In the past several months many of the Syrian rebel groups previously favored by the CIA have had their money and supplies cut off or substantially reduced, even as President Obama touted the strategic importance of American support for the rebels in his State of the Union address.

The once-favored fighters are operating under a pall of confusion. In some cases, they were not even informed that money would stop flowing. In others, aid was reduced due to poor battlefield performance, compounding already miserable morale on the ground.

From afar, the U.S.-approved and partially American-armed Syrian “opposition” seems to be a single large, if rather amorphous, organization. But in fact it’s a collection of “brigades” of varying sizes and potentially shifting loyalties which have grown up around local leaders, or, if you will, local warlords. And while Washington talks about the Syrian “opposition” in general terms, the critical question for the fighters in the field and those supporting them is, “opposition to whom?” To Syrian President Assad? To the so-called Islamic State, widely known as ISIS or ISIL? To the al Qaeda affiliate, Jabhat al Nusra?

That lack of clarity is crippling the whole effort, not least because of profound suspicions among rebel groups that Washington is ready to cut some sort of deal with Assad in the short or medium term if, indeed, it has not done so already. For Washington, the concern is that the forces it supports are ineffectual, or corrupt, or will defect to ISIS or Nusra—or all of the above.

The Wall Street Journal also reports today that the mission has gone “awry” in Syria:

All sides now agree that the U.S.’s effort to aid moderate fighters battling the Assad regime has gone badly. The CIA program was the riskiest foray into Syria since civil war erupted in 2011.

Syrian President Bashar al-Assad is clinging to power after more than 200,000 deaths blamed on the war. Moderate fighters control only a fraction of northern Syria, while Islamic State and al Qaeda’s official affiliate, the Nusra Front, have gained ground. Last fall, Nusra overran one trusted commander and seized another’s equipment.

Entire CIA-backed rebel units, including fighters numbering in the “low hundreds” who went through the training program, have changed sides by joining forces with Islamist brigades, quit the fight or gone missing.

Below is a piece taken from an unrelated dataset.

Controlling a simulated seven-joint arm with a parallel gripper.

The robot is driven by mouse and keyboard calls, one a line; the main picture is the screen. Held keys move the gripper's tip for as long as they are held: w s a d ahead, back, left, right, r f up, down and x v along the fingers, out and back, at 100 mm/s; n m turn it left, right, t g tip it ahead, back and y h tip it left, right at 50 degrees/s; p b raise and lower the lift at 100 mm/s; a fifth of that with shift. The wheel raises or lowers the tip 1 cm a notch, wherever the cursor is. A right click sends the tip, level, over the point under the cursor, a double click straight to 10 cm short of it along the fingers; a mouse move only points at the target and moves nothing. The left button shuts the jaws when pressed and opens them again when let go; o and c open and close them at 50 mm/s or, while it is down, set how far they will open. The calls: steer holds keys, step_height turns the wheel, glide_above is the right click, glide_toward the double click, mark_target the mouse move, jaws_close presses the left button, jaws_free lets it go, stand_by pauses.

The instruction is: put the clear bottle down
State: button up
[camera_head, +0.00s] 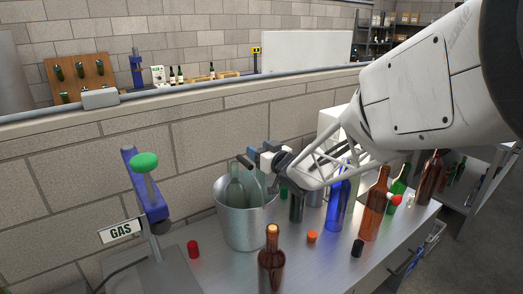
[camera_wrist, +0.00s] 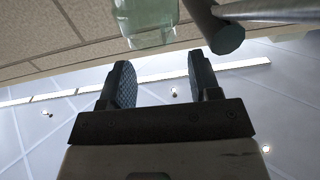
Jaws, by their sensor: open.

“We walk around Syria with a huge American flag planted on our backs, but we don’t have enough AK-47s in our hands to protect ourselves,” a leader of the Hazzm Movement, among the most trusted of the trusted commanders, told U.S. lawmakers in a meeting after Nusra’s advances.

The CIA recently stopped offering help to all but a few trusted commanders in Syria. Much of the U.S.’s focus is shifting to southern Syria, where rebels seem more unified but say they get just 5% to 20% of the arms requested from the CIA.

Many have been skeptical about the so-called “moderate” opposition in Syria for years, of course. The failure of this strategy as an effective defense against ISIS, let alone an offense, won’t surprise those who have paid attention to the region and the collapse of the Iraqi army in particular. The amazing part of this is that all of this has been known to the US for months. Most of it was initiated by the Obama administration, especially the funding cutoffs. Yet Obama stood before a joint session of Congress and a prime-time audience (such as it was) and flat-out lied about the success of the program and its impact on ISIS.

It’s not difficult to understand why, either. Obama opted to scotch talks that would have kept enough American troops in Iraq to pressure Nouri al-Maliki from conducting sectarian purges of the military we spent years building. Had our influence been available to prevent that, the Sunni and Kurd split and the collapse of the Iraqi military could have been prevented, and ISIS would just be another rag-tag operation focused almost entirely on Syria. To defeat ISIS now, it will take a large number of ground troops for a substantial time commitment to drive them out of territory they now firmly occupy. Instead of admitting the strategic mistake, Obama wants to pretend it never happened, and that we’re winning just because he says we are. Unbelievable — literally.